Another theme is clinging to the Good:

“See where a man’s feeble soul lies stricken when it does not cling to the solid support of truth” (4.14.23)

 

If we put these together, we have children in our care who were made for the praise of God, but who must learn to confess their sin to praise Him aright.

They are restless - literally restless, but also with a scattered heart, easily susceptible to distraction and squandering their gifts.

We take that restless heart and teach it self-control, and guide them to cling to the Good, i.e., to God Himself.

 

Training good habits, we also seek to undo their bad habits. He says,

“Disordered lust springs from a perverted will; when lust is pandered to, a habit is formed; when habit is not checked, it hardens into compulsion. These were like interlinking rings forming what I have described as a chain, and my harsh servitude used it to keep me under duress.”

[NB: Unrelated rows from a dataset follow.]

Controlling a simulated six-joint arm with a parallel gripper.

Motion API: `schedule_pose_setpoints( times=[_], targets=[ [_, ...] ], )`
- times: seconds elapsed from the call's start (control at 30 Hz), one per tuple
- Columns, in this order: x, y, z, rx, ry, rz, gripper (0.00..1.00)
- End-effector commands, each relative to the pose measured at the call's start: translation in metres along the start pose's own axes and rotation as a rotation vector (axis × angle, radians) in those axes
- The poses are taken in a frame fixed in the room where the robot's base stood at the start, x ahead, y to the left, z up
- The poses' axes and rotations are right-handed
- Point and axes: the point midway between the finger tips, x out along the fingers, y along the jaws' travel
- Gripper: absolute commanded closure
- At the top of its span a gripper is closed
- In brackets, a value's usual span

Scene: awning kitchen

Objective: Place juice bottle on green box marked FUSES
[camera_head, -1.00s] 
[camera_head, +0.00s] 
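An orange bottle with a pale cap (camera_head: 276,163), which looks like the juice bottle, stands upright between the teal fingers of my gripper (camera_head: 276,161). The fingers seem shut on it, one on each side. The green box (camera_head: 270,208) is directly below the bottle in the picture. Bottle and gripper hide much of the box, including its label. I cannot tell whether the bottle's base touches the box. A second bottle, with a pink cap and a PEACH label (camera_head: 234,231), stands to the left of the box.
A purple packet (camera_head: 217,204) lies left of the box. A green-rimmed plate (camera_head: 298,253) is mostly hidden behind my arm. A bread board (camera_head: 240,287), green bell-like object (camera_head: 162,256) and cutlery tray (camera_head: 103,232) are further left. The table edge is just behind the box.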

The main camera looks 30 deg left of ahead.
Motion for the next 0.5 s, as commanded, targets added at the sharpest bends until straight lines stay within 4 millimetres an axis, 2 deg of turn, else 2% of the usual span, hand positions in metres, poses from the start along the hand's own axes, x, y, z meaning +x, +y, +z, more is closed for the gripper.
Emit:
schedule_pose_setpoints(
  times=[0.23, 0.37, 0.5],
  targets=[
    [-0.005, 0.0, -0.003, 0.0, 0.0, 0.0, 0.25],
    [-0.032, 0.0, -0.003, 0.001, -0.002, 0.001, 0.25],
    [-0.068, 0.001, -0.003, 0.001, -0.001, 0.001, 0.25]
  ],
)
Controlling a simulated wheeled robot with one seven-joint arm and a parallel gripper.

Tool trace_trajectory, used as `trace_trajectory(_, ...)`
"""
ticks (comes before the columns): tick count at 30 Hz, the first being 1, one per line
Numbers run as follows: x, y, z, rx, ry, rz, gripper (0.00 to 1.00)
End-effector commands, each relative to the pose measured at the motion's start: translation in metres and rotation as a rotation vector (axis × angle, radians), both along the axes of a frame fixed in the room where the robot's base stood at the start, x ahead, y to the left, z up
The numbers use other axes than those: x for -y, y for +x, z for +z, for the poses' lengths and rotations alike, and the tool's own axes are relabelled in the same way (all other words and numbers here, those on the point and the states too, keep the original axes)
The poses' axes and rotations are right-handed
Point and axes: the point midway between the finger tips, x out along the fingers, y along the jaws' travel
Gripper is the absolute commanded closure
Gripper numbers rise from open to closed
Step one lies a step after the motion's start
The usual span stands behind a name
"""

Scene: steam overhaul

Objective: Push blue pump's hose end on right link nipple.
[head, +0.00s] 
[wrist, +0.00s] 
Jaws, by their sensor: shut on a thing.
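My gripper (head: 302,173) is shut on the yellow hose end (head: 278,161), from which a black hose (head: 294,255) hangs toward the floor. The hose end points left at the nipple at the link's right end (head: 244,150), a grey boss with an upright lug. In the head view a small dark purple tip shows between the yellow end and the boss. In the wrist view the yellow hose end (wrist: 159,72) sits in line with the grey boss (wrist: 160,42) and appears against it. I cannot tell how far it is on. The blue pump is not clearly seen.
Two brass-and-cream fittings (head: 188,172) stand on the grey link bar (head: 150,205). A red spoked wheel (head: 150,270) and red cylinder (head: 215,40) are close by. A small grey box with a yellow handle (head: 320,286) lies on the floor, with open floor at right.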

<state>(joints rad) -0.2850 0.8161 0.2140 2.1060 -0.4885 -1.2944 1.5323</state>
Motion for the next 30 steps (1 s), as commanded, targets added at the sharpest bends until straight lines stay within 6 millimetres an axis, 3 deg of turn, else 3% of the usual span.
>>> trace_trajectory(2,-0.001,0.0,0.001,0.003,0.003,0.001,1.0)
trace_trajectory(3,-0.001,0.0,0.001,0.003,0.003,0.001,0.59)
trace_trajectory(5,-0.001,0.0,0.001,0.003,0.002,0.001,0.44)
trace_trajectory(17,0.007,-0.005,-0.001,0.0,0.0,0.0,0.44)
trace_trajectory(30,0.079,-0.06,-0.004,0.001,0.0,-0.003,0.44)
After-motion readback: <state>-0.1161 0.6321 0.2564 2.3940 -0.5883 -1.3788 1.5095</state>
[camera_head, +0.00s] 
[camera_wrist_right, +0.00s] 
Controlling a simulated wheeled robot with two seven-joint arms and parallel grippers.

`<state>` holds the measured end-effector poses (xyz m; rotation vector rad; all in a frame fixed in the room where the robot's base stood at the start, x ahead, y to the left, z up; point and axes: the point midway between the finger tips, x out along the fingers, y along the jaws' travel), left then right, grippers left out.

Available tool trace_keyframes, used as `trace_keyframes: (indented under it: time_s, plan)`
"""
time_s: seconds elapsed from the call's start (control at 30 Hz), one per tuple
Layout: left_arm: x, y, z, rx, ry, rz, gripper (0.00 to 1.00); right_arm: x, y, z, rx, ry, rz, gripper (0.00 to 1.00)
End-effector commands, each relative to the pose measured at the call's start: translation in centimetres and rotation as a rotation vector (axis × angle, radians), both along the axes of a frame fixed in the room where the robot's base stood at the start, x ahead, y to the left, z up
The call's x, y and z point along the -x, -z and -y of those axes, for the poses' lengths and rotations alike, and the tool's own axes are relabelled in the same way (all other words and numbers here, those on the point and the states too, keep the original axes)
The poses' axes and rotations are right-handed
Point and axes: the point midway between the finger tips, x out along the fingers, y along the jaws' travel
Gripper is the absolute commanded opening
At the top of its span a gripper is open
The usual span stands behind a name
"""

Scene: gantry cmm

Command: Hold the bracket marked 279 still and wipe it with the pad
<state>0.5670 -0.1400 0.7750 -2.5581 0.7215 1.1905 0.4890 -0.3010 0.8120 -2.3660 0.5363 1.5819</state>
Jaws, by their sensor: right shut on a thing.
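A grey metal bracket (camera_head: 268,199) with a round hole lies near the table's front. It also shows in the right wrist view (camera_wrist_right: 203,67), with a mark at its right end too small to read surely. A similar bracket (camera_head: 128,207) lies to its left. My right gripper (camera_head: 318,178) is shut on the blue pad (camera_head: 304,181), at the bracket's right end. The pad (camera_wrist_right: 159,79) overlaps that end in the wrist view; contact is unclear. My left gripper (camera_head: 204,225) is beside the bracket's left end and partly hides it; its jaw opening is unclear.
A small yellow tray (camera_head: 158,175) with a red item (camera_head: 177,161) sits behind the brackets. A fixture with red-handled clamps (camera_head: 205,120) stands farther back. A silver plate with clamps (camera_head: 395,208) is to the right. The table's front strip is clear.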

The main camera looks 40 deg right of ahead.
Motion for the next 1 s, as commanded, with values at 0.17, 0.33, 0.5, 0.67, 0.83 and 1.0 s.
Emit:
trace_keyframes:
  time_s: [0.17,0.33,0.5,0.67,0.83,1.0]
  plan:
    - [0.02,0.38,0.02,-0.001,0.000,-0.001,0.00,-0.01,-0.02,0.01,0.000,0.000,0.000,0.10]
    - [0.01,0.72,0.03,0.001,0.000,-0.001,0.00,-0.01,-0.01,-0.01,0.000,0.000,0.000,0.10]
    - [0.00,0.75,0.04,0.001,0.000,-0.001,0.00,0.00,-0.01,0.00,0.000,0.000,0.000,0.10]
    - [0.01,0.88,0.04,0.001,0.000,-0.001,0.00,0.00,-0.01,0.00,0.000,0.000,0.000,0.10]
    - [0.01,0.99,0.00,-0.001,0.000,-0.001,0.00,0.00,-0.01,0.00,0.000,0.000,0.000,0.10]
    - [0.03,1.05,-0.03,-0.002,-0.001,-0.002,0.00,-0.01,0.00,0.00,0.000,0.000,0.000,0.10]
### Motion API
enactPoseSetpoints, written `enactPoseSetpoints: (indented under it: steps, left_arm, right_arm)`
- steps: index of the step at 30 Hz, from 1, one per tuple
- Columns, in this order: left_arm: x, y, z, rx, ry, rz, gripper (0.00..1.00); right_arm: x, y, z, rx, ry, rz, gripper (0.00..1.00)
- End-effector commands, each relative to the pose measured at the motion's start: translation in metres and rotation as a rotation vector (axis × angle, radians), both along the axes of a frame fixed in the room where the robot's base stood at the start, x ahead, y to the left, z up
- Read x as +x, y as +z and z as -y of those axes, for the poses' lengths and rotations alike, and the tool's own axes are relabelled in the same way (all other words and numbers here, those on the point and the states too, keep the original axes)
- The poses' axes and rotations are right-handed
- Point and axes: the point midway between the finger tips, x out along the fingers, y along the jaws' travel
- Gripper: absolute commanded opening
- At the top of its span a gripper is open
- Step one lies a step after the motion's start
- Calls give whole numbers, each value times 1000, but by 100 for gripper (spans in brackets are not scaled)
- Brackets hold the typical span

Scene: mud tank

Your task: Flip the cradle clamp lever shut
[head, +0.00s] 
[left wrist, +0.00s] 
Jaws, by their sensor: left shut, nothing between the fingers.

This year we will encounter such compulsions in our students, springing from bad habits, originating in the perverted will. Can these compulsions be broken? Yes, and Augustine is exhibit A. For us to so help our children, we must seek the same help ourselves for our own disordered lusts. Our ultimate aim is not to prepare children for HS, but to bring them to the One who can heal their souls. Augustine says, “To Him my soul confesses, and He heals this soul that has sinned against Him.”

He made the souls that are under our care. This doctrine of Creation, Augustine teaches us, means every person has value.

“For You abandon nothing You have made.”

St. Augustine sets us this morning on the course of our year as pedagogs, leaders of children on the path to the Good. In this task the Word of God is central: Central to guiding restless hearts from their wandering, leading them toward continence and clinging to the good, forming habits, or better, the habitus of the heart that fears, loves, and trusts in God above all things.


Unlabeled citations are from Augustine’s Confessions.